## THE PROBLEM
Only the lines from the start of the data through the one containing "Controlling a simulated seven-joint" belong in your answer; return them exactly.

[Entries taken from a collection]

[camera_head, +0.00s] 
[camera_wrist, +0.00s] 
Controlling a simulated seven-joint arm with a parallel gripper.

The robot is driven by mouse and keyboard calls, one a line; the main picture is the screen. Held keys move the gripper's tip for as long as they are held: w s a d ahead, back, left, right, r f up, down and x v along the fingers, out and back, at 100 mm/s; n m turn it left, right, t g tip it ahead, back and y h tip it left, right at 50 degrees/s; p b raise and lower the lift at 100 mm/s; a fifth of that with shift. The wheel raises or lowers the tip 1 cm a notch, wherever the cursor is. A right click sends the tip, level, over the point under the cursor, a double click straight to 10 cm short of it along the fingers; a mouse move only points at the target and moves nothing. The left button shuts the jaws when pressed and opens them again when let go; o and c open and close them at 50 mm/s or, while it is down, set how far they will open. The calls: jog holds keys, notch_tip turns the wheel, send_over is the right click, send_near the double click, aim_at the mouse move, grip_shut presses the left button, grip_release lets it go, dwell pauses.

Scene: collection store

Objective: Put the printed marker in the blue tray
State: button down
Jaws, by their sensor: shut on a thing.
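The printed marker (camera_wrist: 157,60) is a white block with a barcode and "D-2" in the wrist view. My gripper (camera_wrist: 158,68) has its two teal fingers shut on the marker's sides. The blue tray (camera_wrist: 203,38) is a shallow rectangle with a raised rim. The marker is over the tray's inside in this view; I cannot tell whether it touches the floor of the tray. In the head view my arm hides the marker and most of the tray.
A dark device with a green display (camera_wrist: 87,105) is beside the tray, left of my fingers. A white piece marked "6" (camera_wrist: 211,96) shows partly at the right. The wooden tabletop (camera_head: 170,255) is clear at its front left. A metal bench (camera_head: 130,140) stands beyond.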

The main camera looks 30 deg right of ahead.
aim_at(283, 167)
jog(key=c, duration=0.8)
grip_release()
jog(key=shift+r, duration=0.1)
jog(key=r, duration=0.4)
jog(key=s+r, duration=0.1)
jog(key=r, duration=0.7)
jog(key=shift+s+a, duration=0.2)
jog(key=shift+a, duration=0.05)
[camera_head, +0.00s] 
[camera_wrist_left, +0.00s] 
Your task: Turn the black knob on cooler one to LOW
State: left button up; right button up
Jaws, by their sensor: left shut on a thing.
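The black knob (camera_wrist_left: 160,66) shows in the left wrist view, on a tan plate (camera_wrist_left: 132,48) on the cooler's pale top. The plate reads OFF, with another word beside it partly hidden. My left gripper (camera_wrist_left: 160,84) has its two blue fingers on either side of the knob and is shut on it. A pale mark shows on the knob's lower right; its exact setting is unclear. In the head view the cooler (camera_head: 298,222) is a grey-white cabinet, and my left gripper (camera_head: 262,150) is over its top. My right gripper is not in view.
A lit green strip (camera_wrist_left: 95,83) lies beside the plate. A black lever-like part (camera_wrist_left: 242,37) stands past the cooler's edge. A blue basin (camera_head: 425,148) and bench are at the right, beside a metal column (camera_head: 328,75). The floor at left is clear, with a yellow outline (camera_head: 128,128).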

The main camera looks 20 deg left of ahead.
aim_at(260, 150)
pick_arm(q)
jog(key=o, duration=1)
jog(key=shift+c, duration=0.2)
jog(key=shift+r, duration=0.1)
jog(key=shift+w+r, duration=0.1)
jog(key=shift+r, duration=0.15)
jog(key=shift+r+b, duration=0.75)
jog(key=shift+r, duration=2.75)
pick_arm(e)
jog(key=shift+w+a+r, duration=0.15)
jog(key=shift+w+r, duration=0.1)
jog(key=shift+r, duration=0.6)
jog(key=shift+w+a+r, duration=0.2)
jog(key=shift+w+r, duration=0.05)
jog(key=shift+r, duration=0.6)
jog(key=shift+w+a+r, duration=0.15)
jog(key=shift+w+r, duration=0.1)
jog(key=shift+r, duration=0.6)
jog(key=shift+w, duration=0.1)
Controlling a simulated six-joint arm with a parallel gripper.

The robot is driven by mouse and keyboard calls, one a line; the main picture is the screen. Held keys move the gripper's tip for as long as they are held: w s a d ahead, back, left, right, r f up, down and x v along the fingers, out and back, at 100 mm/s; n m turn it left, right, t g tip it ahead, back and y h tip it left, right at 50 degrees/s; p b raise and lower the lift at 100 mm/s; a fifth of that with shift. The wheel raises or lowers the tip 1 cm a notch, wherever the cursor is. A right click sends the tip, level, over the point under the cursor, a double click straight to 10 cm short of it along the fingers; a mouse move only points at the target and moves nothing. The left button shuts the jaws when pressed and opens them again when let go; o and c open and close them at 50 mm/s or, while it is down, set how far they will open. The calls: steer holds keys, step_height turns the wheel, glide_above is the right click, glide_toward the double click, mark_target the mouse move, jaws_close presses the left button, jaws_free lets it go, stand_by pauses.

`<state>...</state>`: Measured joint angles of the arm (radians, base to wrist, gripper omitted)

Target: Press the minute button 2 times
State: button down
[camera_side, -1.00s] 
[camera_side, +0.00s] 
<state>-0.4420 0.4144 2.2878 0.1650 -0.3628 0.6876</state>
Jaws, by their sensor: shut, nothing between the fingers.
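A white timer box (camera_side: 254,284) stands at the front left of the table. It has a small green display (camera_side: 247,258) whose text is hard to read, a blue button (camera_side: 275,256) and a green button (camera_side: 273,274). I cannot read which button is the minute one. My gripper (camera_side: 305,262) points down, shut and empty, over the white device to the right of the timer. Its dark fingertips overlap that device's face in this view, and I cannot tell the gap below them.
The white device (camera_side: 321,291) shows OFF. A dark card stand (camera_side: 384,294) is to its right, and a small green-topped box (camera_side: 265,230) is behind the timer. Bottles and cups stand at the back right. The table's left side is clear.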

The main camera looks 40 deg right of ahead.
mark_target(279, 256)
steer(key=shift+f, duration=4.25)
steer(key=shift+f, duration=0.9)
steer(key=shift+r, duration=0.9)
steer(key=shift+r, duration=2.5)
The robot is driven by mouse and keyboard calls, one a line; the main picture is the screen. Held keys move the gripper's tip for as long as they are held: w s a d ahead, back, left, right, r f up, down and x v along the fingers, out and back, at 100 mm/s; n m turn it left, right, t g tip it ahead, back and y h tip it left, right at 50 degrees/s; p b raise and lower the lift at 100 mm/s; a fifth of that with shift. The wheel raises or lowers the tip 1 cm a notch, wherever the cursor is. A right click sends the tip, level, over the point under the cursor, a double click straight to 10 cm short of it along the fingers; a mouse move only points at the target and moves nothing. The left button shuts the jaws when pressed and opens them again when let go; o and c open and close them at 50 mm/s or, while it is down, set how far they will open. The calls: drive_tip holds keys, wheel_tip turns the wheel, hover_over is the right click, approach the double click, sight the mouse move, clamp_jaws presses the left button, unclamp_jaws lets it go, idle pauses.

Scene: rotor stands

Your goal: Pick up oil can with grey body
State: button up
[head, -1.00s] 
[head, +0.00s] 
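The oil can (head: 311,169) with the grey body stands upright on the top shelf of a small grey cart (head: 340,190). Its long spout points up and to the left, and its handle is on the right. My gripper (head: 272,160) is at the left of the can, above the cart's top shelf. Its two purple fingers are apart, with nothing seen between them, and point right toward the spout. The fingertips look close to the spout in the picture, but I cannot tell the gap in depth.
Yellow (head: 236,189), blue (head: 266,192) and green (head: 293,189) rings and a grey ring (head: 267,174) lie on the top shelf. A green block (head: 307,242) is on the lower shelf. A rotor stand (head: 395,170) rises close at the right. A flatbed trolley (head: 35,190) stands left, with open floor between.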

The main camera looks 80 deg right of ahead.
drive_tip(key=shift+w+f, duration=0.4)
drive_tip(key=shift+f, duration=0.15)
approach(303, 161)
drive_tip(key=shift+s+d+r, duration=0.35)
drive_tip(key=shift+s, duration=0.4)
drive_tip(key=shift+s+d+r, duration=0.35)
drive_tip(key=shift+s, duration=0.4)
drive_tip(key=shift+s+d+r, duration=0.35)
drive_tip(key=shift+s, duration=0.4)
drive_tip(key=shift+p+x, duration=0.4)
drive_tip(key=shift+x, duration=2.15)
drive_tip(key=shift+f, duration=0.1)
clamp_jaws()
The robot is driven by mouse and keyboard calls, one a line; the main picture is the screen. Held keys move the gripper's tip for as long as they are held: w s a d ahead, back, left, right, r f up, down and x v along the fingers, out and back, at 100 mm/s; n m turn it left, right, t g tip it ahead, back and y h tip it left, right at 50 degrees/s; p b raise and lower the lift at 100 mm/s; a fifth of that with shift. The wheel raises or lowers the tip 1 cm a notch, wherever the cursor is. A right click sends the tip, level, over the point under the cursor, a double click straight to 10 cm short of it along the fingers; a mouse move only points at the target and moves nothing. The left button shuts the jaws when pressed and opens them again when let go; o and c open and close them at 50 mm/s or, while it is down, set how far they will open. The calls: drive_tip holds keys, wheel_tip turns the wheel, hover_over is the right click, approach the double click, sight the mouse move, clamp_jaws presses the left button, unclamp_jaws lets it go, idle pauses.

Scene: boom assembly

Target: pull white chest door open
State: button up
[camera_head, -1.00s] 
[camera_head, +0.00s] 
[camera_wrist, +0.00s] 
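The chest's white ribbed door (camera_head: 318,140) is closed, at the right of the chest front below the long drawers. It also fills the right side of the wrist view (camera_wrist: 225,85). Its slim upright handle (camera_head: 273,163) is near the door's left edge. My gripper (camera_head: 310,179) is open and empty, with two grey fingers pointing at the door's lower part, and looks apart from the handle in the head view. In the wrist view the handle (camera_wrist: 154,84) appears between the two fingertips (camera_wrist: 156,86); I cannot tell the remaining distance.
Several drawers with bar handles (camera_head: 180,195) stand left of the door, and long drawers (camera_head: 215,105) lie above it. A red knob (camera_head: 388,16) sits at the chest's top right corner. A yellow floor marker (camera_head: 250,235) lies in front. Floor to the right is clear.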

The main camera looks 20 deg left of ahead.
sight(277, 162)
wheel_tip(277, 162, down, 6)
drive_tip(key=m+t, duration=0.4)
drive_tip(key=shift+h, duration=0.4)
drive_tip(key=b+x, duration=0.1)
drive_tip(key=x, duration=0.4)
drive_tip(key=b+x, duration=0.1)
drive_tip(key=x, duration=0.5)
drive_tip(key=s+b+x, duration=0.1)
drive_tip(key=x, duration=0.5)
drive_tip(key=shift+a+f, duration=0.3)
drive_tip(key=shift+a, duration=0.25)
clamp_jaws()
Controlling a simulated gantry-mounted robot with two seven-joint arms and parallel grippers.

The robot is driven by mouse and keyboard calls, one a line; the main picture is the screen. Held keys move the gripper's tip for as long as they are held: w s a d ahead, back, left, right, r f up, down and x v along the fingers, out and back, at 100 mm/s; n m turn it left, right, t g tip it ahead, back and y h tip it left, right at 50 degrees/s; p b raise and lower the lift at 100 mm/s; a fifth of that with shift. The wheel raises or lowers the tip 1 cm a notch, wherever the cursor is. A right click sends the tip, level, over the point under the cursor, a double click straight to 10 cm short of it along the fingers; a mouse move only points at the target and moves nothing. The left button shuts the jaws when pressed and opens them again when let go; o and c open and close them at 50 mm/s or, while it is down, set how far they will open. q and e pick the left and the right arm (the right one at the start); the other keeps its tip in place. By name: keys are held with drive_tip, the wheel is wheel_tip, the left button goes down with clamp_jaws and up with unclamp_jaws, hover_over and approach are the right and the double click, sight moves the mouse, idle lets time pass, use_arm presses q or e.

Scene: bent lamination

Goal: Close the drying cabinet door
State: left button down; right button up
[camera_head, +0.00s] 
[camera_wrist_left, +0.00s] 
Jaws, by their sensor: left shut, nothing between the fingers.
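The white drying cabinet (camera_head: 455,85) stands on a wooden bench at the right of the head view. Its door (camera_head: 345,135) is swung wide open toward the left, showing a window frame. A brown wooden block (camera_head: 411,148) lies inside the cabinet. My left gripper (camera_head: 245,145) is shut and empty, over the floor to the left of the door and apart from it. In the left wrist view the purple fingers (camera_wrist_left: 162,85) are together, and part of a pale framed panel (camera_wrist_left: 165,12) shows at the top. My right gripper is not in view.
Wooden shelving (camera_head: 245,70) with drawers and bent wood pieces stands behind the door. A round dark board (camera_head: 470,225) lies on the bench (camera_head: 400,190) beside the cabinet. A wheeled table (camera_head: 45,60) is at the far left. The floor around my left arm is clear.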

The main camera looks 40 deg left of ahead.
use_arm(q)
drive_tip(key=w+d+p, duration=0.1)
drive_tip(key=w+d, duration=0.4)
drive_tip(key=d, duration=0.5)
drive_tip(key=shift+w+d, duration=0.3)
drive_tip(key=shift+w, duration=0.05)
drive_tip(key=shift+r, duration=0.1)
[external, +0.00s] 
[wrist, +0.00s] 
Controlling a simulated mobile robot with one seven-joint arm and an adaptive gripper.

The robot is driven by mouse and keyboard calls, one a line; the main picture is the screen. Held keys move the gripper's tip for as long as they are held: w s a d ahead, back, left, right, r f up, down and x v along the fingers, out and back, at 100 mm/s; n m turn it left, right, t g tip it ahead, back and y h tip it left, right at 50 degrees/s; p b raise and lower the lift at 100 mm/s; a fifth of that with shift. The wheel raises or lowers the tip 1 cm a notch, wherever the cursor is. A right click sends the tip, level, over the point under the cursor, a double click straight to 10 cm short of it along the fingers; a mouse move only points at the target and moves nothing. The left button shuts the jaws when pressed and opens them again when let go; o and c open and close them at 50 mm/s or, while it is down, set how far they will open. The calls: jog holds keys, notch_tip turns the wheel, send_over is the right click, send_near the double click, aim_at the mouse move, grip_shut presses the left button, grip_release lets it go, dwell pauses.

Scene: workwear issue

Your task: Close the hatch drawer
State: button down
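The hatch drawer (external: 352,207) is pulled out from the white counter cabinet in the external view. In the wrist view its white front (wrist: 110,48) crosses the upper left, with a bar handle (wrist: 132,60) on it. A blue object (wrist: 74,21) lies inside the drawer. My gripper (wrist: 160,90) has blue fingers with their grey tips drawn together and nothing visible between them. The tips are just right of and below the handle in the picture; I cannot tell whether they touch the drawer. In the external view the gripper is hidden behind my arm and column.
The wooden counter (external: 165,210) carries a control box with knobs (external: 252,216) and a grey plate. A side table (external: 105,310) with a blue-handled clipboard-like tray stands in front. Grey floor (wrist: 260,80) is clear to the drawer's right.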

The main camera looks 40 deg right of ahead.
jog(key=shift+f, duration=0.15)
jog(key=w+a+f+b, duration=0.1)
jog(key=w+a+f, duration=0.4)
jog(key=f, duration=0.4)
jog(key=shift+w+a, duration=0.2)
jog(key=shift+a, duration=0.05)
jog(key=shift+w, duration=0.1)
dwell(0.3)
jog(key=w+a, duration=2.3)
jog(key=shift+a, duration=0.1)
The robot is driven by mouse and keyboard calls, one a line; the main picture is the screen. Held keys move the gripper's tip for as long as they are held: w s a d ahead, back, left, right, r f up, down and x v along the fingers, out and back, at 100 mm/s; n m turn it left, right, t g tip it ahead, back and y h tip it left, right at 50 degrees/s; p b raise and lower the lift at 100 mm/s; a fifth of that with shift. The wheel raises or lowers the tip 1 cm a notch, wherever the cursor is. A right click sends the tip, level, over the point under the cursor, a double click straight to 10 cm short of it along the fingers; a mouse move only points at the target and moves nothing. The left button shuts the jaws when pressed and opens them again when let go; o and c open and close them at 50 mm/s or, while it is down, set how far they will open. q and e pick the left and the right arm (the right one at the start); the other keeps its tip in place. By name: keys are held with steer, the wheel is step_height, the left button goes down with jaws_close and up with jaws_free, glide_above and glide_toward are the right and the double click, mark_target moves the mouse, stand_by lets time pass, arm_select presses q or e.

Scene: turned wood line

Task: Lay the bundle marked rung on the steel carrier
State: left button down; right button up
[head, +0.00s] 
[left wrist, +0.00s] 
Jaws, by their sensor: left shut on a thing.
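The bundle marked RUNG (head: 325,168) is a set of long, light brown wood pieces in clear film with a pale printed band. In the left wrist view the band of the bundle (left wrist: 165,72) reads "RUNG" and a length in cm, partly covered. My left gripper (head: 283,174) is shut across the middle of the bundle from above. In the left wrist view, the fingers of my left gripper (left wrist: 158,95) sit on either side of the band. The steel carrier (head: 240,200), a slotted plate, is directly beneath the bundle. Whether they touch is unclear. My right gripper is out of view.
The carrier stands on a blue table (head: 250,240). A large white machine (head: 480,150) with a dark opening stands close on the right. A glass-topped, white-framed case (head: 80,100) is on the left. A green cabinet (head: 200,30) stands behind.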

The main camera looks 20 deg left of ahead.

## WRITTEN REPLY
[camera_head, +0.00s] 
[camera_wrist, +0.00s] 
Controlling a simulated seven-joint arm with a parallel gripper.

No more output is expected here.